* [What to produce]:
Skip every picture, and copy exactly the lines from the one containing "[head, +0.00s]" to the end of the data.

* [Provided data]:
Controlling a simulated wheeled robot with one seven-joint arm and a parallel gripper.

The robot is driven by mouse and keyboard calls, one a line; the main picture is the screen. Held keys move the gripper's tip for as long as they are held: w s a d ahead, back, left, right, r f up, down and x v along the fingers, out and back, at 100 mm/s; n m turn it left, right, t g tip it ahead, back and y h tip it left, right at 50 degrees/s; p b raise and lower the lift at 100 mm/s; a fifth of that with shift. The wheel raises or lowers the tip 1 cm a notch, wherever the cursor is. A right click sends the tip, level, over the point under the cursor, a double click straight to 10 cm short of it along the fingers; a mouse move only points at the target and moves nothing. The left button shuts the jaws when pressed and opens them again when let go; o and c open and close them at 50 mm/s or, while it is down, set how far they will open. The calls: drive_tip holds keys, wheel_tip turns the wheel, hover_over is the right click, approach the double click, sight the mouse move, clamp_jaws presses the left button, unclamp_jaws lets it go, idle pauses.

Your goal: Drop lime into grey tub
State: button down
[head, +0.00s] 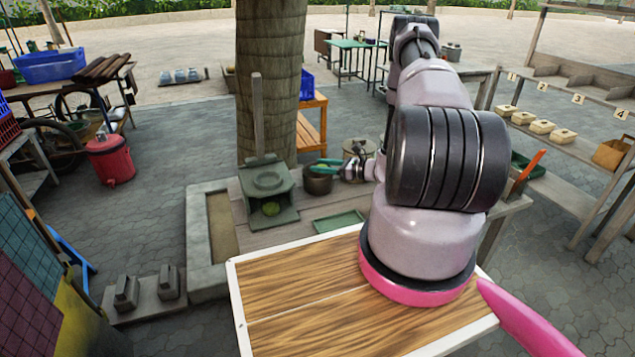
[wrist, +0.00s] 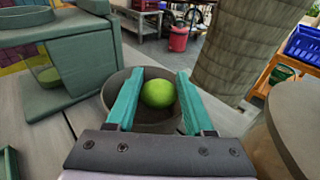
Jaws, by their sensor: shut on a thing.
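The lime (wrist: 158,93) is bright green and round, held between the teal fingers of my gripper (wrist: 158,77) in the wrist view. The grey tub (wrist: 112,88) is a dark round pot behind and below the fingers there; its rim surrounds the lime in the picture. In the head view my gripper (head: 318,164) is over the grey tub (head: 318,185), fingers pointing left. I cannot make out the lime in the head view. How far the lime is above the tub's floor is unclear.
A grey-green press (head: 268,190) with an upright post stands just left of the tub, a yellow-green round thing (head: 271,209) in its opening. A green tray (head: 339,221) lies in front. A palm trunk (head: 268,75) rises behind. Another round container (head: 358,147) stands behind the gripper.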

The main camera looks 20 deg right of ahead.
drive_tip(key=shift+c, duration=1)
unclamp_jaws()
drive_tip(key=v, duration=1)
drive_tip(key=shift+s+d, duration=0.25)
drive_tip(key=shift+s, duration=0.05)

* [Completed task]:
[head, +0.00s] 
[wrist, +0.00s] 
Jaws, by their sensor: shut on a thing.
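The lime (wrist: 158,93) is bright green and round, held between the teal fingers of my gripper (wrist: 158,77) in the wrist view. The grey tub (wrist: 112,88) is a dark round pot behind and below the fingers there; its rim surrounds the lime in the picture. In the head view my gripper (head: 318,164) is over the grey tub (head: 318,185), fingers pointing left. I cannot make out the lime in the head view. How far the lime is above the tub's floor is unclear.
A grey-green press (head: 268,190) with an upright post stands just left of the tub, a yellow-green round thing (head: 271,209) in its opening. A green tray (head: 339,221) lies in front. A palm trunk (head: 268,75) rises behind. Another round container (head: 358,147) stands behind the gripper.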

The main camera looks 20 deg right of ahead.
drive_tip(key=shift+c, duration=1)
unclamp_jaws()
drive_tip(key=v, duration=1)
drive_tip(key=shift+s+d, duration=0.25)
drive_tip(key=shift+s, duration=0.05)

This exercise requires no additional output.